Rather than leaving a thousand open “what if’s” lingering, close those chapters altogether by trying new things and getting to the root of who you really are and what you really want.
You can test you ideas in a million different ways that don’t mean you have to leave your day job. Action precedes clarity. There can be no change without conscious action.
The next steps…
If changing careers were easy, everyone would do it all the time. It’s a stressful thing to do and it can cause a lot of turmoil in your life, so it’s something to be approached with a lot of careful consideration and forethought.
That’s not to say it’s impossible. It is possible. But you’re going to have to work for it.
This isn’t just your career. It’s your life. Your work impacts how you feel when you wake up in the morning, it impacts how you interact with your spouse, your children and your loved ones. It rubs off on your health and can change the way you see the world and your place in it.
Read some of these success stories and take a look at the way others have made the professional change that has helped to transform their lives.
We impact this world by being alive, and it is that impact that makes us feel special about being human. Our light is shared by being alive, but that light can be stifled by careers that don’t allow us to share the passion that’s truly inside.
The most important thing you can do is stop and think about what you really want. Ask yourself who you are and what your values are. Are you doing the kind of thing you want to spend your time committed to?

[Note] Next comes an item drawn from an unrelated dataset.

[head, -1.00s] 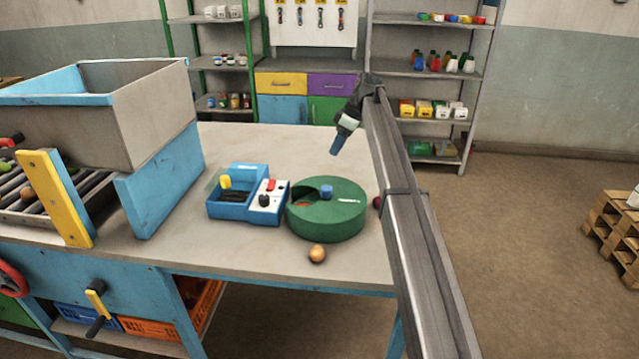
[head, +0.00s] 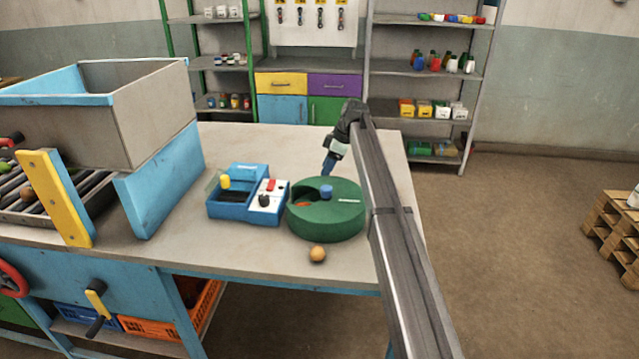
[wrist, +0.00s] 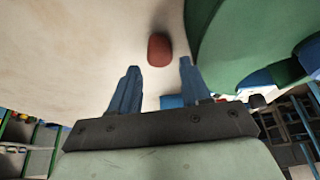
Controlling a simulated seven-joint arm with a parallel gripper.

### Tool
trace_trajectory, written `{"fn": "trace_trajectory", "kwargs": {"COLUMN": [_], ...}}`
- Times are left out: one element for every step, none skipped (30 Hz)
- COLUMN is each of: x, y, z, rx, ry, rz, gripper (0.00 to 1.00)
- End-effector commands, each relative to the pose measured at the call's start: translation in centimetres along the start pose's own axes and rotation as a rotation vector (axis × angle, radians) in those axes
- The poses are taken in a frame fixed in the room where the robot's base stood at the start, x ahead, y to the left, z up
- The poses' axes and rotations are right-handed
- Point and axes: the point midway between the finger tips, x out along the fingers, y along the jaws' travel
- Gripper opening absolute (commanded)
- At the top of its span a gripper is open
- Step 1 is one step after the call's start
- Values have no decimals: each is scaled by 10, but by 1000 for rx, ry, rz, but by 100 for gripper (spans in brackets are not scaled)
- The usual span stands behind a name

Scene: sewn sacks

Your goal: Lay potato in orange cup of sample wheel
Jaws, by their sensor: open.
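The sample wheel (head: 340,226) is a round green drum on the table, with a blue knob (head: 326,190) on top. An orange-red cup opening (head: 303,204) shows on its left side. A tan, roundish potato-like thing (head: 317,254) lies on the table in front of the wheel. My gripper (head: 327,170) points down near the wheel's back edge. In the wrist view my gripper (wrist: 159,67) is open and empty. A dark red rounded thing (wrist: 160,48) lies on the table just beyond the fingertips, beside the green wheel (wrist: 240,40); I cannot tell what it is.
A blue box with a switch panel (head: 268,200) stands just left of the wheel. A large grey and blue bin (head: 150,115) over a roller conveyor (head: 45,195) fills the left. The table's front edge is close to the tan thing. The table's back part is clear.

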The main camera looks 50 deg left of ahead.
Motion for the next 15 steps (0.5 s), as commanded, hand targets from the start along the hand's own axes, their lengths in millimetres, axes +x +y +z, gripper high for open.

Knowing your values helps you understand your own drive and can help you move toward a future that more in-line with who you truly are.
The stakes are high when it comes to changing your career, but they’re much higher if you don’t.
Defeat that limited self-belief and build the confidence and resilience you need to take charge of your path. Remove yourself from people and environments that drain your battery or make you doubt yourself. Stop comparing yourself and start believing in yourself.
Get proactive and make a plan that helps you make the change. Your life, your health and your sanity will thank you.